THE PROBLEM: Scan the listing below and copy every line holding "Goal".

AVAILABLE RECORDS:
====
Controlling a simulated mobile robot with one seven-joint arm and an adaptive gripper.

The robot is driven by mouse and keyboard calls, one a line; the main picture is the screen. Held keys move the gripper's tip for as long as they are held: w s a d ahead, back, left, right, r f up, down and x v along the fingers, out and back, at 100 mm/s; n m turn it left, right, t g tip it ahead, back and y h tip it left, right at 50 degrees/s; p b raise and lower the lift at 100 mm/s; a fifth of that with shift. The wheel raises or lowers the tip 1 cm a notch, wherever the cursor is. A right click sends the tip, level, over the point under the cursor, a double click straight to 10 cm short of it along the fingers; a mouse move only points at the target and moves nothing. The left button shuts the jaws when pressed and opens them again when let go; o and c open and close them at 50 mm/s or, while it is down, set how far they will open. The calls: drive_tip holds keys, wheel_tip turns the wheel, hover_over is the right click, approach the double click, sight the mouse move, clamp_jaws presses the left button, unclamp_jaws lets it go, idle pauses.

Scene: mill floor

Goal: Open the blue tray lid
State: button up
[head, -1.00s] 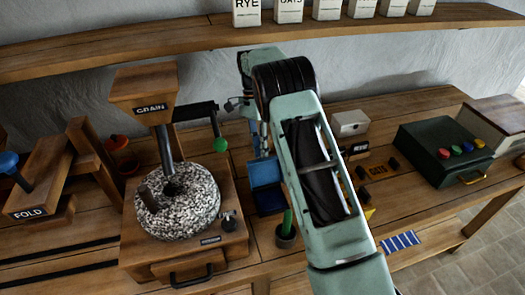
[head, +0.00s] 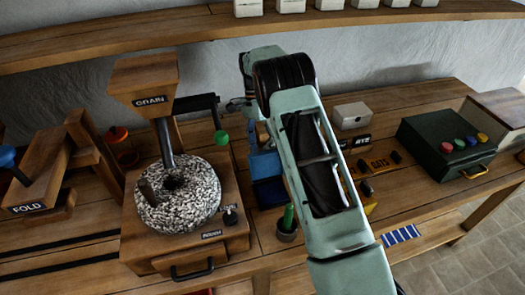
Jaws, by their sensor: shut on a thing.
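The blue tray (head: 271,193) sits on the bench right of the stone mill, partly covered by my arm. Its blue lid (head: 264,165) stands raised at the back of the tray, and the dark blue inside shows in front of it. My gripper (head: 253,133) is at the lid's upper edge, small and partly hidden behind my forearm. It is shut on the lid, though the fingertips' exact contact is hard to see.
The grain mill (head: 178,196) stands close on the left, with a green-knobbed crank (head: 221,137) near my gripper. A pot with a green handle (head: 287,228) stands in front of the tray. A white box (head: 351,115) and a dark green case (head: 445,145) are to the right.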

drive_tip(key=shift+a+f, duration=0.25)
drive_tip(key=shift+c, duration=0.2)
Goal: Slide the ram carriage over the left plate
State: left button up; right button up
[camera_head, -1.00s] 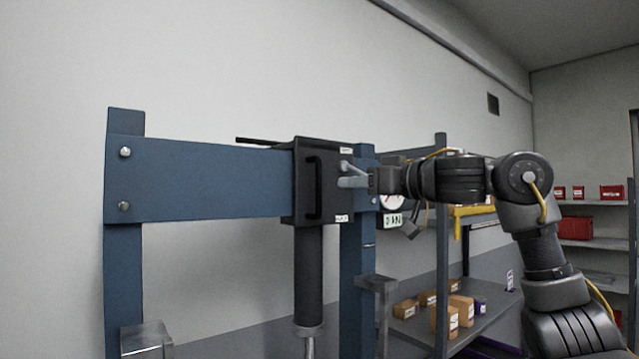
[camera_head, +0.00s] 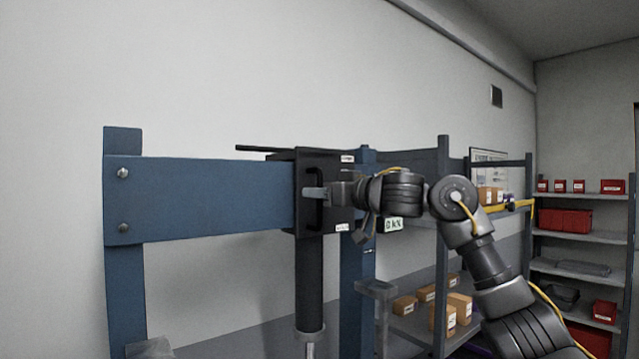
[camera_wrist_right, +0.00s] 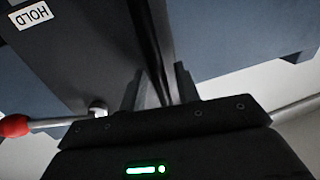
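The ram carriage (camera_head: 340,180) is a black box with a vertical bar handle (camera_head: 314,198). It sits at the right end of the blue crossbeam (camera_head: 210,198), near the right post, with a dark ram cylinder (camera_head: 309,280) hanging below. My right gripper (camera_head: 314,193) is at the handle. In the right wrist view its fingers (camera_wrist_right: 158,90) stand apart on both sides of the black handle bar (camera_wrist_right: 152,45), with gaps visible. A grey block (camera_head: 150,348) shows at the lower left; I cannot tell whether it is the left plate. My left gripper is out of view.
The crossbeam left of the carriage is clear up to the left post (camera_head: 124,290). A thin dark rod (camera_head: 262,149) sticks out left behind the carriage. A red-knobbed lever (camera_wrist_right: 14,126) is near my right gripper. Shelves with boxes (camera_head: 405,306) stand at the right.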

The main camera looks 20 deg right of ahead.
====
RESULT:
Goal: Open the blue tray lid
Goal: Slide the ram carriage over the left plate

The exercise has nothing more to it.